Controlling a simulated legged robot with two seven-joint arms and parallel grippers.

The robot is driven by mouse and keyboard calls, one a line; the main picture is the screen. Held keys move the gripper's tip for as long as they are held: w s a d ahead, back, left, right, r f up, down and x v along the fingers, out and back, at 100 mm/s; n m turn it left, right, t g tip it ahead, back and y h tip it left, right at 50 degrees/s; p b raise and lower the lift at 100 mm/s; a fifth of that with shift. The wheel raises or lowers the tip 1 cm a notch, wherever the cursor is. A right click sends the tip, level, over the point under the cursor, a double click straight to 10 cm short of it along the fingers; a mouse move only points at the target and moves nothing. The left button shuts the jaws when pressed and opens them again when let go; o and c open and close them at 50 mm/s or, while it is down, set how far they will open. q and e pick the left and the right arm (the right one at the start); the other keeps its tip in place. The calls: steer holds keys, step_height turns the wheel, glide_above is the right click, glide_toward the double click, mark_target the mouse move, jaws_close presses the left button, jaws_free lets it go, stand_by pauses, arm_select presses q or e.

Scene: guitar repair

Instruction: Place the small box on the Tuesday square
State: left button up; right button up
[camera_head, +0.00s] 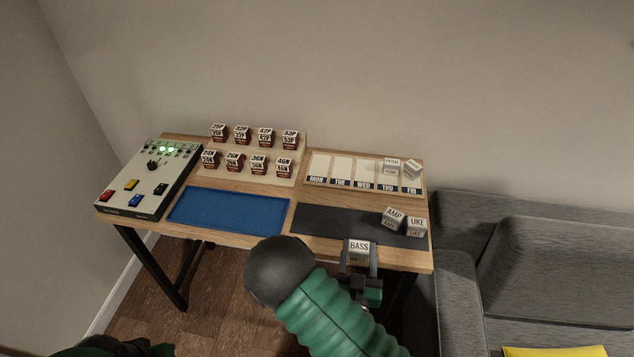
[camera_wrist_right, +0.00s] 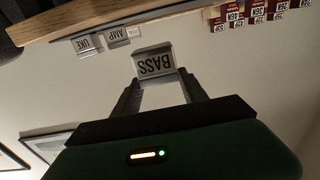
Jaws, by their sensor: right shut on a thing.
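The small box (camera_head: 359,247) is light grey and marked BASS. My right gripper (camera_head: 359,256) is shut on it and holds it just off the table's front edge. In the right wrist view the BASS box (camera_wrist_right: 154,62) sits between the two fingertips (camera_wrist_right: 158,80). The Tuesday square (camera_head: 341,171) is a white cell marked TUE on the weekday board (camera_head: 311,185) at the back right of the table. It looks empty. My left gripper is not in view; a dark green part of mine shows at the bottom left.
Boxes AMP (camera_head: 393,217) and UKE (camera_head: 416,225) stand on the dark mat (camera_head: 325,220). Boxes PEDAL (camera_head: 392,166) and another (camera_head: 412,168) stand on the board's right part. A blue tray (camera_head: 230,210), control box (camera_head: 150,180) and several labelled boxes (camera_head: 257,165) lie left.

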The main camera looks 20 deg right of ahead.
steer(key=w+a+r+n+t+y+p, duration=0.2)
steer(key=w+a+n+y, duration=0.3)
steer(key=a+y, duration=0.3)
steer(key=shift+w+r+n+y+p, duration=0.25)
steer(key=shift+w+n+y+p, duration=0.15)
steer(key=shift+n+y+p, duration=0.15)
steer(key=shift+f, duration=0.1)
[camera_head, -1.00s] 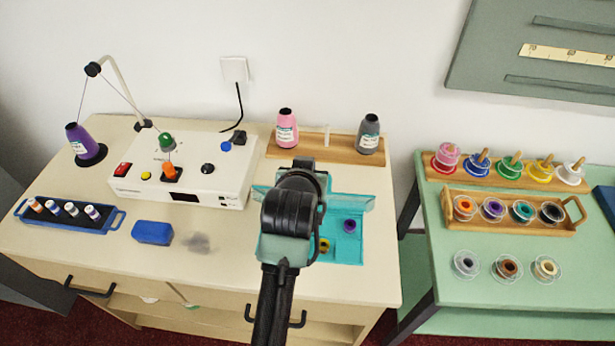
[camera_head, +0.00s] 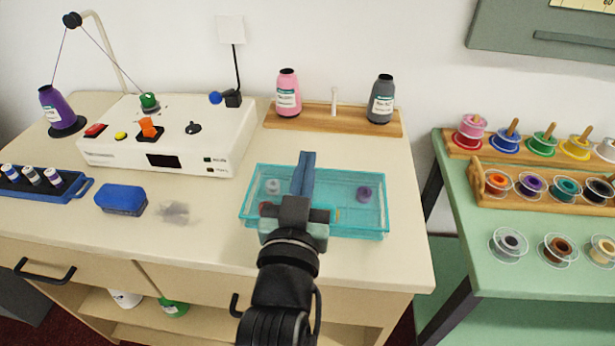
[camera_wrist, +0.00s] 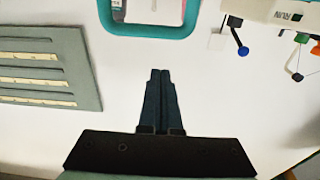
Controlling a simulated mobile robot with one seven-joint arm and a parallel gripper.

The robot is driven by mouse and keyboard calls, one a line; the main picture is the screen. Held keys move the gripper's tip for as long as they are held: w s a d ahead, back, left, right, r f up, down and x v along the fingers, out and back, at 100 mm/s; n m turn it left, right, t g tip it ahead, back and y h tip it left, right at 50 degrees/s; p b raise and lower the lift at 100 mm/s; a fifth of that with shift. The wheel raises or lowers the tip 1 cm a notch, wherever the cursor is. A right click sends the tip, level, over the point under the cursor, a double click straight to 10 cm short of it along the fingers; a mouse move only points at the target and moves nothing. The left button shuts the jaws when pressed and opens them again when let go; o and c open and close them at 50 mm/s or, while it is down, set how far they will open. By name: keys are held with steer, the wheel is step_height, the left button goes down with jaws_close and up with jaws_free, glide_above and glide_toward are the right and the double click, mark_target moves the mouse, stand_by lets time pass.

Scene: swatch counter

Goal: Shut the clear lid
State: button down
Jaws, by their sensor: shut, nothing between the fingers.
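The teal box (camera_head: 372,235) sits on the cream counter. Its clear teal-tinted lid (camera_head: 345,180) looks folded over the box in the head view, with a purple spool (camera_head: 364,193) and a pale disc (camera_head: 272,187) showing below it. I cannot tell if the lid is fully down. A rounded teal rim (camera_wrist: 150,34), likely the lid's, shows at the top of the wrist view, apart from the fingertips. My gripper (camera_head: 308,156) is shut and empty. It overlaps the box's middle in the head view and hides part of it. Contact cannot be told.
A white machine (camera_head: 170,135) and a blue block (camera_head: 120,199) stand left of the box. A wooden rack (camera_head: 330,122) with pink (camera_head: 288,95) and grey (camera_head: 381,100) cones stands behind it. A green table (camera_head: 480,285) with several spools is at right.

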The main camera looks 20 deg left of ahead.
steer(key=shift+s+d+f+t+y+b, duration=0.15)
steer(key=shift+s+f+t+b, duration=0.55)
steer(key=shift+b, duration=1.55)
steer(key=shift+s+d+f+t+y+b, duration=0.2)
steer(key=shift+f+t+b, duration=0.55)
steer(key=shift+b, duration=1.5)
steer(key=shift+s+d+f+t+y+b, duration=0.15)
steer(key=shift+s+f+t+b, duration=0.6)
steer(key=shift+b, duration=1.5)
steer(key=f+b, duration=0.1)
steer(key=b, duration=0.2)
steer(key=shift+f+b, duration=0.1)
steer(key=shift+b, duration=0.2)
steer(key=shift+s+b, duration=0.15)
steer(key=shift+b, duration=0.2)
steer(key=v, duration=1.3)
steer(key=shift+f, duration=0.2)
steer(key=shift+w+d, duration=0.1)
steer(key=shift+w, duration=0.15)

- AIM OF THE EXERCISE -
Where does the word "joint" appear? Return each line that holds it.

- RESULT -
Controlling a simulated legged robot with two seven-joint arms and parallel grippers.
Controlling a simulated mobile robot with one seven-joint arm and a parallel gripper.

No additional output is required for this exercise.